- _WHAT IS ASKED_: Nothing but the lines from the one containing "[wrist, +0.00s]" to the end of the data should be returned, exactly as written; pictures are omitted.

--- Begin DATASET CONTENT ---

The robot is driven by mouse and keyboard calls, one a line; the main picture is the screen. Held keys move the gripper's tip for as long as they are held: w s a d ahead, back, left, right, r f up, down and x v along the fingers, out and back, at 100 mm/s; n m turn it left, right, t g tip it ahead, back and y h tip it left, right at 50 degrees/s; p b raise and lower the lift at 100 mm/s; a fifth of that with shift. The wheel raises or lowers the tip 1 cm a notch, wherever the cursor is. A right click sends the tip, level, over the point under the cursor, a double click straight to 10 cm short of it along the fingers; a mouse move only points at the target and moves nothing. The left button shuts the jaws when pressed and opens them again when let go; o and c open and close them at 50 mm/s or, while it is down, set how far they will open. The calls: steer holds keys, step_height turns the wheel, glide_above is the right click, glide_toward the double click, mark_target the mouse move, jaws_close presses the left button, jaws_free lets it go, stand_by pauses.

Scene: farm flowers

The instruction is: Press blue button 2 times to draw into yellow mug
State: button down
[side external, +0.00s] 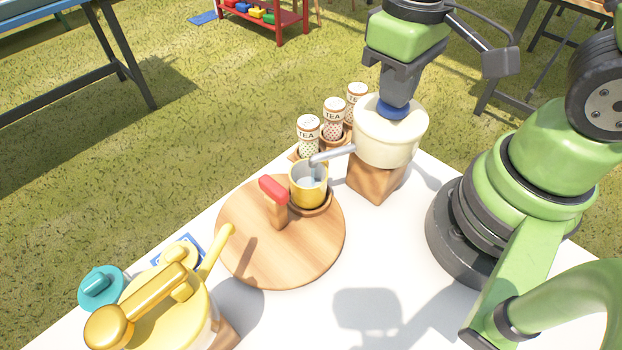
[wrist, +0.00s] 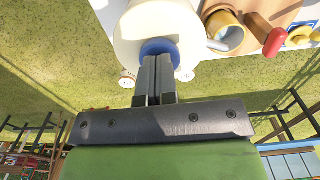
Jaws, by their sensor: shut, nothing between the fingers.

--- End DATASET CONTENT ---

- _FINISHED EXERCISE_:
[wrist, +0.00s] 
Jaws, by their sensor: shut, nothing between the fingers.

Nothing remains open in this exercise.